Soybean oil leads overnight grain losses.

Grain futures are lower across the board, led by soybean oil as Algo-rhythm headline reading trading programs aggressively sold soybean oil, dragging soybeans lower in the evening. Corn and wheat futures held most of the evening until London opened at 3:45 AM, and French milling wheat declined $3 MT allowing the whole grain complex to soften.

The EPA proposed biofuel mandate cuts for 2020 and 2021 as expected while boosting mandated blending volumes back to historical averages for 2022. Algo traders focused on the headlines that reflected the cuts in 2020 and 2021 and not the growth in biofuel demand, which will occur in 2022. Unless you are trading RIN values, the cuts for the prior two years are behind us and in the history books and have no bearing on current pricing, as the usage has been known.

The EPA also commented they would not accept ethanol waivers from smaller refineries claiming to be economicly harmed. Court challenges on the EPA will persist as neither the refinery nor biofuel industries are pleased with the EPA-mandated decisions. The USDA will be out with the December crop report tomorrow, and the selling that has persisted is also tied to perceptions that soybean and wheat exports will be trimmed, increasing their carryout’s, while it’s expected the WASDA will raise US ethanol grind by 25 million bushels, lowering the carryout for corn moderately. Also, on Thursday morning, Brazil’s CONAB will be out with their 2022 corn/soy production view. The risk-off mentality may persist until Thursday noon. Report-inspired weakness will likely be bought into, with South American weather forecasts are turning drier and warmer toward the end of the year.

Both the EU and GFS weather models agree on a forecast that calls for a lengthy period of dryness with rising temps across Argentina and S Brazil. Lite scattered showers will impact S Córdoba and La Pampa over the weekend, with high temps in the 80s and 90s accelerating soil moisture loss over the next ten days. According to the long-range model solutions, the arid weather trend is forecast to persist into early 2022. It would be premature to adjust S American row crop production lower yet, but dry weather begins to impact yield potential in 2 weeks.
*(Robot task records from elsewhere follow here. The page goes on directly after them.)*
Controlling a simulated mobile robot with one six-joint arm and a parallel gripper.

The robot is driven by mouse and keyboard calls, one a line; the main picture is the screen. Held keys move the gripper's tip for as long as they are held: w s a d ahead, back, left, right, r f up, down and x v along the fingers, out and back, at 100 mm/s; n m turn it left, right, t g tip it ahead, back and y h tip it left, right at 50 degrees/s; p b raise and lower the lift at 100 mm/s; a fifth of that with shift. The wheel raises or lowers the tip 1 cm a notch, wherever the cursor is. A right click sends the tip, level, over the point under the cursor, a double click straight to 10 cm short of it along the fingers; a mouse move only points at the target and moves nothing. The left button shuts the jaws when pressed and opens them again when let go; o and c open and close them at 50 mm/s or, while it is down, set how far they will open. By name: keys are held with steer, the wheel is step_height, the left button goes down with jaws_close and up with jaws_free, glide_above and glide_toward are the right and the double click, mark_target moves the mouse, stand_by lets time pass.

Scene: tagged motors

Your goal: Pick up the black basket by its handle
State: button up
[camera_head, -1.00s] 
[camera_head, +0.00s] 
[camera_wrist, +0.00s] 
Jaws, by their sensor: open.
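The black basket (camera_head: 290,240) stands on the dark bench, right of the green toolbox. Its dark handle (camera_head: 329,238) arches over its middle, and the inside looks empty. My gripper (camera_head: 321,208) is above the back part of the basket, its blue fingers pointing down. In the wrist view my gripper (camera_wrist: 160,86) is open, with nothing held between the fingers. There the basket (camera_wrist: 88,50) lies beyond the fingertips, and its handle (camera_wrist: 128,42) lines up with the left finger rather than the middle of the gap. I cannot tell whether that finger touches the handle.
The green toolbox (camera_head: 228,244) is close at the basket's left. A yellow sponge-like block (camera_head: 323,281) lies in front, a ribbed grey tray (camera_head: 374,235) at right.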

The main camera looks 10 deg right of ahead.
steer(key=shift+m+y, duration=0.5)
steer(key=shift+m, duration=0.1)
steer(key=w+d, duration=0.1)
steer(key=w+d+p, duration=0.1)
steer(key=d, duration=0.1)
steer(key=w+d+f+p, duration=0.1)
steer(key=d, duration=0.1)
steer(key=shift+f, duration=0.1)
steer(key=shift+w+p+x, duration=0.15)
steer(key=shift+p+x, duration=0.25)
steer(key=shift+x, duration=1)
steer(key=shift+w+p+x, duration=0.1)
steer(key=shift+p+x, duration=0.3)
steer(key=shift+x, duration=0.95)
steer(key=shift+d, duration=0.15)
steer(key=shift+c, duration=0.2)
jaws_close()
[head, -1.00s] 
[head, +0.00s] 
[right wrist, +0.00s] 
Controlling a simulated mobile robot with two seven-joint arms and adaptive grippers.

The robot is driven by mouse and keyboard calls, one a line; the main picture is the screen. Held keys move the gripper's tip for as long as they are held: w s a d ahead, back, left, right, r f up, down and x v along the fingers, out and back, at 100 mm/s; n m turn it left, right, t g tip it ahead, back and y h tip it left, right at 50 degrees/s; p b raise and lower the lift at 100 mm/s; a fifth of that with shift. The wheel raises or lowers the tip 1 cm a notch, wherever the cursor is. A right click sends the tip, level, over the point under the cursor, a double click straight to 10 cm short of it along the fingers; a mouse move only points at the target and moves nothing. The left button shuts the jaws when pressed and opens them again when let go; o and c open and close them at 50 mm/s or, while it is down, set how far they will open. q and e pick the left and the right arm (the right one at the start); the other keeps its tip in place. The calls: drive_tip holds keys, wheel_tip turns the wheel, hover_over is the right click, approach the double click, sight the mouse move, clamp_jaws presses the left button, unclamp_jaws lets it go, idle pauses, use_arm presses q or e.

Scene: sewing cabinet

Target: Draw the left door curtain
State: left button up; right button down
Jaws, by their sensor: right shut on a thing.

Cattle futures worked lower yesterday in price while the cash cattle markets remained at a standstill. Show list offerings were quoted steady to $2 higher, with packers only having one more full work week remaining in the year. The boxed beef market continued its decline following what had been a disappointing seasonal rally. The choice cutout fell $4.50 on Tuesday, and the select value was off $2.17. The choice/select spread fell to a $12.35 choice premium. Cattle futures are carrying a hedge-able premium.